1. "Well, the fact is that no one I know and/or respect relies on Fox or Rush or the Washington Times for their news.

Now, that statement is intended as an explanation for why he's fisking Jon Stewart as an unbiased news source instead of the folks he mentions. But what's interesting is that, even if a case can be made for bias at the 'Good Times' or at FoxNews, no one - no one - in Mr. Adesnik's circle of acquaintances reads the Times or watches the nation's highest-rated cable news channel. (Full disclosure: I haven't watched Fox, or hardly any other TV, for a coule of years, but I use foxnews.com more than any other single news source.)

Rush is a different case. I don't know anyone who treats Rush as a fair and balanced news source, either, including Rush himself--and the indictment of Jon Stewart, I gather, depends on him presenting himself as a non-ideologue. Absent that, from what I read of Stewart, he may be closer than anyone else to the liberal Rush Limbaugh that they've been seeking all these years.

2. {In reference to Cheney's comments on homosexual marriage] "When Dick Cheney's right, he's right. Gay Americans are not second-class citizens.
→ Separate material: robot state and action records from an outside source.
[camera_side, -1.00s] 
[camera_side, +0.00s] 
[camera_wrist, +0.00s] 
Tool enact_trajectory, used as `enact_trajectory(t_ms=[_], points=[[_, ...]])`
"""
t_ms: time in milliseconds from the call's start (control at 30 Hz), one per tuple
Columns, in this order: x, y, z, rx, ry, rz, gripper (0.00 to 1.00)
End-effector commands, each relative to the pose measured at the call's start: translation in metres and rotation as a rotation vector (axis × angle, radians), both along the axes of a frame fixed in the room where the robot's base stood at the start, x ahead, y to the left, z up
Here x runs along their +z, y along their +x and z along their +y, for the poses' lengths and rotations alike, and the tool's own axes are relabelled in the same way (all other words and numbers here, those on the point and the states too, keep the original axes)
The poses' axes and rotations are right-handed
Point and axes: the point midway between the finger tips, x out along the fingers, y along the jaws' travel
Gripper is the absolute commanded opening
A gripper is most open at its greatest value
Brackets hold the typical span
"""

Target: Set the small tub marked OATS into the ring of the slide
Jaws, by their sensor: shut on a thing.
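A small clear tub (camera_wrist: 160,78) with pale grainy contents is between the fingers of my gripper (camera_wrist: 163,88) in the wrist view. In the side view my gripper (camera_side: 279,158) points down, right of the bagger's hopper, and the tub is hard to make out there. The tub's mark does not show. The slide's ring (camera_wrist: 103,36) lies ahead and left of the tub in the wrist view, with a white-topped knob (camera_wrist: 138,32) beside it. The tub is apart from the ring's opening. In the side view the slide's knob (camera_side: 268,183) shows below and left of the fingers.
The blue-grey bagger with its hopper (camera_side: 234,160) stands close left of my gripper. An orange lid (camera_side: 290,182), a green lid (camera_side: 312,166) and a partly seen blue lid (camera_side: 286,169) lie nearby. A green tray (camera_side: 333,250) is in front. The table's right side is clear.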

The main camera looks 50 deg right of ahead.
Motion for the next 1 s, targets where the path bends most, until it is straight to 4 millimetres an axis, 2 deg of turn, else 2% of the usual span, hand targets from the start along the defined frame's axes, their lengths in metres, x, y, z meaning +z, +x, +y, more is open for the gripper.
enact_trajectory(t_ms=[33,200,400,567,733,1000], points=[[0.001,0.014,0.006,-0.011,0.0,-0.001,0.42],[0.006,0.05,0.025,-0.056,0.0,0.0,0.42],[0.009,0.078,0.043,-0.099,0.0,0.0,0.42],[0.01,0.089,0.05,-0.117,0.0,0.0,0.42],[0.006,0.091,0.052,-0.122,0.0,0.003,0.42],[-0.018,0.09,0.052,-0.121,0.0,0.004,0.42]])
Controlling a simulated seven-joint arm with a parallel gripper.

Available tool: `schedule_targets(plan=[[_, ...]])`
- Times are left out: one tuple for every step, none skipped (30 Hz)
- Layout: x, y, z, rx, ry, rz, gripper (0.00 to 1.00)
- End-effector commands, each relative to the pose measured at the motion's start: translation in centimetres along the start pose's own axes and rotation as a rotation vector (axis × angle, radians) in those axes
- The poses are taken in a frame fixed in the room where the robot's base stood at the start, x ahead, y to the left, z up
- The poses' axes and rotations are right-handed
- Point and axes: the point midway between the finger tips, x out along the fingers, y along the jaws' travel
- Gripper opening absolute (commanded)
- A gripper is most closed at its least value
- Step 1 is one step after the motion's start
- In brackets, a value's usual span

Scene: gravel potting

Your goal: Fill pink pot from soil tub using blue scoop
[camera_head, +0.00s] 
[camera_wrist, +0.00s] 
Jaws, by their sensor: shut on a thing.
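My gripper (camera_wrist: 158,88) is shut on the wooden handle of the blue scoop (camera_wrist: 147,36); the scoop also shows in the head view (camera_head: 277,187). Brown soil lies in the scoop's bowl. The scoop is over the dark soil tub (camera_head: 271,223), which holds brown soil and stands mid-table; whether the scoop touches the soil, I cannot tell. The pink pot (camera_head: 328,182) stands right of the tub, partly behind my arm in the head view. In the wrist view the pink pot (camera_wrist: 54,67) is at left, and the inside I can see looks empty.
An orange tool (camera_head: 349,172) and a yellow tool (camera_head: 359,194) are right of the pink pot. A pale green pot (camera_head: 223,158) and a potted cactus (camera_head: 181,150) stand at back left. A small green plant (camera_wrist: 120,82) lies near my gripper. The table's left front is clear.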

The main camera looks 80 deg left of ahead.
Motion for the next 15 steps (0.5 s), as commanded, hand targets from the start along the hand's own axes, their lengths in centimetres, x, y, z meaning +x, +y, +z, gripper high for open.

On the other hand, I'd appreciate it if more Republicans who didn't have gay children came out against the No Gay Marriage Amendment...Dick Cheney is selfish, not compassionate.

Let me preach on this for a minute. What Dick Cheney actually said was that citizens should be able to enter into any kind of relationship they wish, but that the issue was what sort of "sanction" they should get from the government. That's as succinct a statement of the opening links of my own argument against gay marriage that I've ever heard.

The point is that the government's nonrecognition of certain relationships does not prevent anyone from forming any contracts among themselves as they like. Therefore, the government's neutrality toward such contracts involves no discrimination or second-class citizenship. This holds true even in contrast with the ready-made marriage contract, with all its implied terms, that is offered for the convenience of couples that could, in legal theory at least, have children. Government, after all, has a legitimate interest in the welfare of children.

That's an argument for the conservative position on gay marriage. (Others exist, as do counterarguments.) My point here isn't that its right (although I believe it is). It's that it exists, and is legitimate, and is evidently held by Dick Cheney.

The idea that gay marriage is about ceasing to discriminate against a minority is the liberal position, or at least an argumant therefor. Cheney's comments only sound like an endorsement of gay marriage if viewed through the assumption that opposition to gay marriage is necessarily grounded in a desire to deprive homosexuals of some incidents of "citizenship", or restrict their "freedom". That's not the case.

It is true that Cheney prefers that gay marriage be dealt with on the state level. So does John Kerry, who's endorsed state constitutional amendments against it. I happen to agree with them. But that's a matter of 'how' and 'where', not 'whether', gay marriage should be forestalled.

On the other hand, it is fortunate for serious minds that a bias realized is a bias neutralized. (I'm quoting someone, but I don't know whom. Emerson? Whomever it was, Mr. Adesnik posted more recently a magnificent Roger Simon post (read the comments too) about coming out of this same phenomenon, under the title 'Me in a Nutshell'. That's fair (and balanced); no one is completely free of preconceptions, except me, [Ahem. -Ed.] and Oxblog remain my favorite liberal commentators because they do make an effort to disagree with conservatism, instead of straw-man neofascists.